[A block of data]

▼▼▼

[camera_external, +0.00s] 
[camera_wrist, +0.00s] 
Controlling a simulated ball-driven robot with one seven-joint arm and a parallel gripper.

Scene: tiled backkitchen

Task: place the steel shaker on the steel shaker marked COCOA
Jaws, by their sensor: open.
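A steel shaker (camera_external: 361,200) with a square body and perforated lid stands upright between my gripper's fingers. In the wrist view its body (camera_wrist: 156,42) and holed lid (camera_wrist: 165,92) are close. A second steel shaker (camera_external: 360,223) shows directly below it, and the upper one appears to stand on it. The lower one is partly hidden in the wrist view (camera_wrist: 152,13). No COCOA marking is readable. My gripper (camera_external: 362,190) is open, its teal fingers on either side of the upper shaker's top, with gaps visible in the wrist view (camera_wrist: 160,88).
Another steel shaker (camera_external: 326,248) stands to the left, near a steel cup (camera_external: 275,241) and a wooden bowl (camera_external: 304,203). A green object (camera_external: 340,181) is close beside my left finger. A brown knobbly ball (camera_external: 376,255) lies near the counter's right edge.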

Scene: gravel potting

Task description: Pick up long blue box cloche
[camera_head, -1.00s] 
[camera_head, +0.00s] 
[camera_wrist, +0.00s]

▲▲▲

--- WHAT NEEDS TO BE DONE ---
Reproduce the records above exactly.

--- SOLUTION ---
[camera_external, +0.00s] 
[camera_wrist, +0.00s] 
Controlling a simulated ball-driven robot with one seven-joint arm and a parallel gripper.

Scene: tiled backkitchen

Task: place the steel shaker on the steel shaker marked COCOA
Jaws, by their sensor: open.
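A steel shaker (camera_external: 361,200) with a square body and perforated lid stands upright between my gripper's fingers. In the wrist view its body (camera_wrist: 156,42) and holed lid (camera_wrist: 165,92) are close. A second steel shaker (camera_external: 360,223) shows directly below it, and the upper one appears to stand on it. The lower one is partly hidden in the wrist view (camera_wrist: 152,13). No COCOA marking is readable. My gripper (camera_external: 362,190) is open, its teal fingers on either side of the upper shaker's top, with gaps visible in the wrist view (camera_wrist: 160,88).
Another steel shaker (camera_external: 326,248) stands to the left, near a steel cup (camera_external: 275,241) and a wooden bowl (camera_external: 304,203). A green object (camera_external: 340,181) is close beside my left finger. A brown knobbly ball (camera_external: 376,255) lies near the counter's right edge.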

Scene: gravel potting

Task description: Pick up long blue box cloche
[camera_head, -1.00s] 
[camera_head, +0.00s] 
[camera_wrist, +0.00s]

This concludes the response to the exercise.